PROBLEM REQUIREMENTS: Type the records out again in full, exactly.

(Records from a dataset)
################
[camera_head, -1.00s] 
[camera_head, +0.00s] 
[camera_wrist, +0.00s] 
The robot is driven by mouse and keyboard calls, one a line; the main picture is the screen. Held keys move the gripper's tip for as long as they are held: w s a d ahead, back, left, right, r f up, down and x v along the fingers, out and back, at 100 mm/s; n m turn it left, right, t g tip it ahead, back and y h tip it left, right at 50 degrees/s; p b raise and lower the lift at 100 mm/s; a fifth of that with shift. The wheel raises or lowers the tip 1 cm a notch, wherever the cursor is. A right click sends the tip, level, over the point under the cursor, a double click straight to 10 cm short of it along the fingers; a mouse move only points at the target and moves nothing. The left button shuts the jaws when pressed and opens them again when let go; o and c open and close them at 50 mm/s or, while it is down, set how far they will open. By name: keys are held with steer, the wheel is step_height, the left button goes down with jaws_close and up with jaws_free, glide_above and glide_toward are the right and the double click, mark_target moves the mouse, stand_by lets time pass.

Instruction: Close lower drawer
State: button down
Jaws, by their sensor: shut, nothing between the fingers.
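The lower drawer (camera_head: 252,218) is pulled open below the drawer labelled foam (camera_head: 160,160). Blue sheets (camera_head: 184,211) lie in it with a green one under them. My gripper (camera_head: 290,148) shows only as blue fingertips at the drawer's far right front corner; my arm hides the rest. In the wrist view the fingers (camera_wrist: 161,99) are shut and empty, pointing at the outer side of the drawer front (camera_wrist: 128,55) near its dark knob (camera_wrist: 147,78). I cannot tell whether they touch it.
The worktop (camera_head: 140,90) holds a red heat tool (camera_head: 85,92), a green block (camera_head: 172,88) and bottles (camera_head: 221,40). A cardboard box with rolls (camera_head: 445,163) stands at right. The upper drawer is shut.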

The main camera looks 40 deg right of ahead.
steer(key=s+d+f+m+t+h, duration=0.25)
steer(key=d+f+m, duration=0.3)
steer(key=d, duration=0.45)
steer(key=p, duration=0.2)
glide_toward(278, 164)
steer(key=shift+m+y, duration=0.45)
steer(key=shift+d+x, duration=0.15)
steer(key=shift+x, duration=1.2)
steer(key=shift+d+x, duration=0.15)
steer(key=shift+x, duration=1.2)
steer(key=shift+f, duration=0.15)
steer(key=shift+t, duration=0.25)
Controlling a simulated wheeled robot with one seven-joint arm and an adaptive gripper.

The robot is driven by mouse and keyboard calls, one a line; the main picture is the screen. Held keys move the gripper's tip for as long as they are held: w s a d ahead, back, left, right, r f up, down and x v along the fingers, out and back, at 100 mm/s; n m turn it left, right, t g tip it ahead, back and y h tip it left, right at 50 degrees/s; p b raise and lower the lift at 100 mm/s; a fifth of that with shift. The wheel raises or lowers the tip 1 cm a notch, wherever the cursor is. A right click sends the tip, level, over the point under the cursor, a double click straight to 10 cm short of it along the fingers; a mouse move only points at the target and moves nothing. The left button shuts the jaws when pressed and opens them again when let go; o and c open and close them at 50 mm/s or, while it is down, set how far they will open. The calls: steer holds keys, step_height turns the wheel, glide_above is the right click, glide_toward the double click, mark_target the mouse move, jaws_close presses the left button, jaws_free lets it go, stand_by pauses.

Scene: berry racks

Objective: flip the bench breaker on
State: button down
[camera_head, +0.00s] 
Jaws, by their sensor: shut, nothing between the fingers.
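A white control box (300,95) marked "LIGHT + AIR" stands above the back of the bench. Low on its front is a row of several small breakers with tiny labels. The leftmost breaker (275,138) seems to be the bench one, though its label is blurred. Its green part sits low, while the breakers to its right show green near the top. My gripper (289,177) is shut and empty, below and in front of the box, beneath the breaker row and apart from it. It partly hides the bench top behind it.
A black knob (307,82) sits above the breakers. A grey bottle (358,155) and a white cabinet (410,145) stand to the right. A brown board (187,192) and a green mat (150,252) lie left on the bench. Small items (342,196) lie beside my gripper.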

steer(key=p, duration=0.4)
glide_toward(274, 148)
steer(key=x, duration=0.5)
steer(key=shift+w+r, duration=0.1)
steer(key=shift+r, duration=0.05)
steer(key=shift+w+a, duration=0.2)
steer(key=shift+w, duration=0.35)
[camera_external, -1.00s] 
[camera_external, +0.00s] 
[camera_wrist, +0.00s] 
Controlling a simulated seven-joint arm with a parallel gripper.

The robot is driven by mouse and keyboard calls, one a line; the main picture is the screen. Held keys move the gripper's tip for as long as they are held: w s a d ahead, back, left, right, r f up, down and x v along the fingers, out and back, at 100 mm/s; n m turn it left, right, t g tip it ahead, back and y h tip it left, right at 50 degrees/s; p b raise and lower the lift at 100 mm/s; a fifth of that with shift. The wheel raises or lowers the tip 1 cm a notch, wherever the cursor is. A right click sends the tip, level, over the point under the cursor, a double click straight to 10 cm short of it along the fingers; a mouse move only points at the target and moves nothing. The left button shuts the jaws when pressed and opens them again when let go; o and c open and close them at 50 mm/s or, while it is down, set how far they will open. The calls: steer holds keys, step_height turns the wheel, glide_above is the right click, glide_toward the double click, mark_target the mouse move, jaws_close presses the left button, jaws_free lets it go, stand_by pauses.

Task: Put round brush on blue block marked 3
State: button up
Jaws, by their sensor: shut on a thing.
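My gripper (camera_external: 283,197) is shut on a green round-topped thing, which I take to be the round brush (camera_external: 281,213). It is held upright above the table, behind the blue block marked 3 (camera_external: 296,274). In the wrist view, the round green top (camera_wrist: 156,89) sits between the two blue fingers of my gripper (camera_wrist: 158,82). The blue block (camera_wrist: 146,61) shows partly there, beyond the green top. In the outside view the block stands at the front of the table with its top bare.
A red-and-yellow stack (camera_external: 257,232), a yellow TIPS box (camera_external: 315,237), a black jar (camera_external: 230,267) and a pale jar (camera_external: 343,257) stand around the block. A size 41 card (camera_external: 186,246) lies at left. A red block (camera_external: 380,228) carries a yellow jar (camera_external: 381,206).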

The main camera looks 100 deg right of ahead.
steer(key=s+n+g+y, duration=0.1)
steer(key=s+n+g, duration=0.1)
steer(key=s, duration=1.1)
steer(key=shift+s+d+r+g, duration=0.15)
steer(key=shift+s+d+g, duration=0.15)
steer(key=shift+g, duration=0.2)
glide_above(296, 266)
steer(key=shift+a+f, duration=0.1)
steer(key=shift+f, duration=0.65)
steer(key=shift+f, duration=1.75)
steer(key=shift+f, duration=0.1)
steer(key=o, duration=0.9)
################
RESPONSE:
[camera_head, -1.00s] 
[camera_head, +0.00s] 
[camera_wrist, +0.00s] 
The robot is driven by mouse and keyboard calls, one a line; the main picture is the screen. Held keys move the gripper's tip for as long as they are held: w s a d ahead, back, left, right, r f up, down and x v along the fingers, out and back, at 100 mm/s; n m turn it left, right, t g tip it ahead, back and y h tip it left, right at 50 degrees/s; p b raise and lower the lift at 100 mm/s; a fifth of that with shift. The wheel raises or lowers the tip 1 cm a notch, wherever the cursor is. A right click sends the tip, level, over the point under the cursor, a double click straight to 10 cm short of it along the fingers; a mouse move only points at the target and moves nothing. The left button shuts the jaws when pressed and opens them again when let go; o and c open and close them at 50 mm/s or, while it is down, set how far they will open. By name: keys are held with steer, the wheel is step_height, the left button goes down with jaws_close and up with jaws_free, glide_above and glide_toward are the right and the double click, mark_target moves the mouse, stand_by lets time pass.

Instruction: Close lower drawer
State: button down
Jaws, by their sensor: shut, nothing between the fingers.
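The lower drawer (camera_head: 252,218) is pulled open below the drawer labelled foam (camera_head: 160,160). Blue sheets (camera_head: 184,211) lie in it with a green one under them. My gripper (camera_head: 290,148) shows only as blue fingertips at the drawer's far right front corner; my arm hides the rest. In the wrist view the fingers (camera_wrist: 161,99) are shut and empty, pointing at the outer side of the drawer front (camera_wrist: 128,55) near its dark knob (camera_wrist: 147,78). I cannot tell whether they touch it.
The worktop (camera_head: 140,90) holds a red heat tool (camera_head: 85,92), a green block (camera_head: 172,88) and bottles (camera_head: 221,40). A cardboard box with rolls (camera_head: 445,163) stands at right. The upper drawer is shut.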

The main camera looks 40 deg right of ahead.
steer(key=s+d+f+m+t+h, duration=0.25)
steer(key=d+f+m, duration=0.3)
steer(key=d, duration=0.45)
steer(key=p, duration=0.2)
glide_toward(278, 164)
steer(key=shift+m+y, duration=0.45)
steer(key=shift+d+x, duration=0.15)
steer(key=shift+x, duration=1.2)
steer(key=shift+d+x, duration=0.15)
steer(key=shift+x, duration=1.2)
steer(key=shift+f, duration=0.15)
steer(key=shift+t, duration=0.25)
Controlling a simulated wheeled robot with one seven-joint arm and an adaptive gripper.

The robot is driven by mouse and keyboard calls, one a line; the main picture is the screen. Held keys move the gripper's tip for as long as they are held: w s a d ahead, back, left, right, r f up, down and x v along the fingers, out and back, at 100 mm/s; n m turn it left, right, t g tip it ahead, back and y h tip it left, right at 50 degrees/s; p b raise and lower the lift at 100 mm/s; a fifth of that with shift. The wheel raises or lowers the tip 1 cm a notch, wherever the cursor is. A right click sends the tip, level, over the point under the cursor, a double click straight to 10 cm short of it along the fingers; a mouse move only points at the target and moves nothing. The left button shuts the jaws when pressed and opens them again when let go; o and c open and close them at 50 mm/s or, while it is down, set how far they will open. The calls: steer holds keys, step_height turns the wheel, glide_above is the right click, glide_toward the double click, mark_target the mouse move, jaws_close presses the left button, jaws_free lets it go, stand_by pauses.

Scene: berry racks

Objective: flip the bench breaker on
State: button down
[camera_head, +0.00s] 
Jaws, by their sensor: shut, nothing between the fingers.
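A white control box (300,95) marked "LIGHT + AIR" stands above the back of the bench. Low on its front is a row of several small breakers with tiny labels. The leftmost breaker (275,138) seems to be the bench one, though its label is blurred. Its green part sits low, while the breakers to its right show green near the top. My gripper (289,177) is shut and empty, below and in front of the box, beneath the breaker row and apart from it. It partly hides the bench top behind it.
A black knob (307,82) sits above the breakers. A grey bottle (358,155) and a white cabinet (410,145) stand to the right. A brown board (187,192) and a green mat (150,252) lie left on the bench. Small items (342,196) lie beside my gripper.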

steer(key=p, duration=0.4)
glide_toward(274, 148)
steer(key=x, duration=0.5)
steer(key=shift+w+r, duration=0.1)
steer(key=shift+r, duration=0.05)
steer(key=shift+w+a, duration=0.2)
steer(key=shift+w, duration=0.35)
[camera_external, -1.00s] 
[camera_external, +0.00s] 
[camera_wrist, +0.00s] 
Controlling a simulated seven-joint arm with a parallel gripper.

The robot is driven by mouse and keyboard calls, one a line; the main picture is the screen. Held keys move the gripper's tip for as long as they are held: w s a d ahead, back, left, right, r f up, down and x v along the fingers, out and back, at 100 mm/s; n m turn it left, right, t g tip it ahead, back and y h tip it left, right at 50 degrees/s; p b raise and lower the lift at 100 mm/s; a fifth of that with shift. The wheel raises or lowers the tip 1 cm a notch, wherever the cursor is. A right click sends the tip, level, over the point under the cursor, a double click straight to 10 cm short of it along the fingers; a mouse move only points at the target and moves nothing. The left button shuts the jaws when pressed and opens them again when let go; o and c open and close them at 50 mm/s or, while it is down, set how far they will open. The calls: steer holds keys, step_height turns the wheel, glide_above is the right click, glide_toward the double click, mark_target the mouse move, jaws_close presses the left button, jaws_free lets it go, stand_by pauses.

Task: Put round brush on blue block marked 3
State: button up
Jaws, by their sensor: shut on a thing.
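My gripper (camera_external: 283,197) is shut on a green round-topped thing, which I take to be the round brush (camera_external: 281,213). It is held upright above the table, behind the blue block marked 3 (camera_external: 296,274). In the wrist view, the round green top (camera_wrist: 156,89) sits between the two blue fingers of my gripper (camera_wrist: 158,82). The blue block (camera_wrist: 146,61) shows partly there, beyond the green top. In the outside view the block stands at the front of the table with its top bare.
A red-and-yellow stack (camera_external: 257,232), a yellow TIPS box (camera_external: 315,237), a black jar (camera_external: 230,267) and a pale jar (camera_external: 343,257) stand around the block. A size 41 card (camera_external: 186,246) lies at left. A red block (camera_external: 380,228) carries a yellow jar (camera_external: 381,206).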

The main camera looks 100 deg right of ahead.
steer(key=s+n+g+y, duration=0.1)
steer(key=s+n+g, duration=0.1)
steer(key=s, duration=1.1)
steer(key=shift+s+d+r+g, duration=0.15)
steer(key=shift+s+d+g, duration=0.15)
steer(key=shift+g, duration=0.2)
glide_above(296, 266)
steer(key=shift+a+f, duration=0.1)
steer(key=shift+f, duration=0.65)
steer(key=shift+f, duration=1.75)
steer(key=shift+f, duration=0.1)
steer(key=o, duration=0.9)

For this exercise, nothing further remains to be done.